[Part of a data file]
++++++++

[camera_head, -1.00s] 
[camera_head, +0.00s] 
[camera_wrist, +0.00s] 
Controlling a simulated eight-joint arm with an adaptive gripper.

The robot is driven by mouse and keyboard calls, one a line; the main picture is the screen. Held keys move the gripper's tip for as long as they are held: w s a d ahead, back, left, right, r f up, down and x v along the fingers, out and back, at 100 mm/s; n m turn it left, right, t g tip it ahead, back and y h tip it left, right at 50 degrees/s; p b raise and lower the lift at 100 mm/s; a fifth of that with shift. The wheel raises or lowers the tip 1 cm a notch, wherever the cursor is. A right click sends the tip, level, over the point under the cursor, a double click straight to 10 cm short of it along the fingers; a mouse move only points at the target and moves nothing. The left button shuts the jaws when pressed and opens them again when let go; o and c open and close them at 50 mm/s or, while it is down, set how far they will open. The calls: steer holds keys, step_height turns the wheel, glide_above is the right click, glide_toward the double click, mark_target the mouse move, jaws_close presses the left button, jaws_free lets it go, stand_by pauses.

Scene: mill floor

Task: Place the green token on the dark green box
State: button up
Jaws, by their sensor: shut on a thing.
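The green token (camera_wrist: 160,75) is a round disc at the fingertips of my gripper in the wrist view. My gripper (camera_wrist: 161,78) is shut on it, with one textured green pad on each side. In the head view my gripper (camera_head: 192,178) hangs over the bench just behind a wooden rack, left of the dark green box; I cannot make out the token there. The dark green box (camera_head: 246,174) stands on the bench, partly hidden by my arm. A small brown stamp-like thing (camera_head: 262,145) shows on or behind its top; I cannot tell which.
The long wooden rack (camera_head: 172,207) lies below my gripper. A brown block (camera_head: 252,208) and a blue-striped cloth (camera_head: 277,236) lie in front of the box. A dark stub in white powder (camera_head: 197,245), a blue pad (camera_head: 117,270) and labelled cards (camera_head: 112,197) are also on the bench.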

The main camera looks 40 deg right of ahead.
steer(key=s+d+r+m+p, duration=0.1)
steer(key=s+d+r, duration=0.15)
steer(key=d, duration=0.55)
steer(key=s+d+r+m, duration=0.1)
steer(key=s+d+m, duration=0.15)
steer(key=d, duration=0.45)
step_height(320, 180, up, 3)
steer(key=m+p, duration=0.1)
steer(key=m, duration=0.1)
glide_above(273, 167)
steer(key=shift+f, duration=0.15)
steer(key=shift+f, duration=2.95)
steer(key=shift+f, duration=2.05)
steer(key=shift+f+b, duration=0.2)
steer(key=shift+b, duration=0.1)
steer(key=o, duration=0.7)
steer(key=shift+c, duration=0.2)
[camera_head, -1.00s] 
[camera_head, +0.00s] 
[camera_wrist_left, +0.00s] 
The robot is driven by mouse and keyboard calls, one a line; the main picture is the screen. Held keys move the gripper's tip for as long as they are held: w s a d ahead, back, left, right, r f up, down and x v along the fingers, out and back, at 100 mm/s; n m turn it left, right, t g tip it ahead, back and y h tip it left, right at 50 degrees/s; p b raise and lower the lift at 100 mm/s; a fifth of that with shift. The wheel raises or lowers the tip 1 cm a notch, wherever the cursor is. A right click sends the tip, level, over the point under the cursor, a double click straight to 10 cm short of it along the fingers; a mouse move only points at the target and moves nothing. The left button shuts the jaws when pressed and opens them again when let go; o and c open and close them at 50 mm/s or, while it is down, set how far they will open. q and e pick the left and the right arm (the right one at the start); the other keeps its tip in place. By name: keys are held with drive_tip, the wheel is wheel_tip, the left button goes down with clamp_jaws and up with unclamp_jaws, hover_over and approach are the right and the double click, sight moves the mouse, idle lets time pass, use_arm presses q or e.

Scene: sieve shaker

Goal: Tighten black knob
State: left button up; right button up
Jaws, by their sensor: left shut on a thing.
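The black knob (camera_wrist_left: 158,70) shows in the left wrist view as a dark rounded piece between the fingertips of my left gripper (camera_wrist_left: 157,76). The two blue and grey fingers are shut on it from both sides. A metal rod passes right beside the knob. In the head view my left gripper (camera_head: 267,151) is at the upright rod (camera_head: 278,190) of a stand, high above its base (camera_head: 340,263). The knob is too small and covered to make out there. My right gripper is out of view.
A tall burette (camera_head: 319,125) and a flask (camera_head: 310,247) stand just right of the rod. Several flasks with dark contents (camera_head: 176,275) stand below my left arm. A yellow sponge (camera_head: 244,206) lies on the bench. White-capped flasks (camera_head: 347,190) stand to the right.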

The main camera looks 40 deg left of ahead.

++++++++

◆ **Exercise goal**
Return exactly, please, the lines of the material from the first one down to and including the line where "Controlling a simulated" appears.

◆ **Written reply**
[camera_head, -1.00s] 
[camera_head, +0.00s] 
[camera_wrist, +0.00s] 
Controlling a simulated eight-joint arm with an adaptive gripper.

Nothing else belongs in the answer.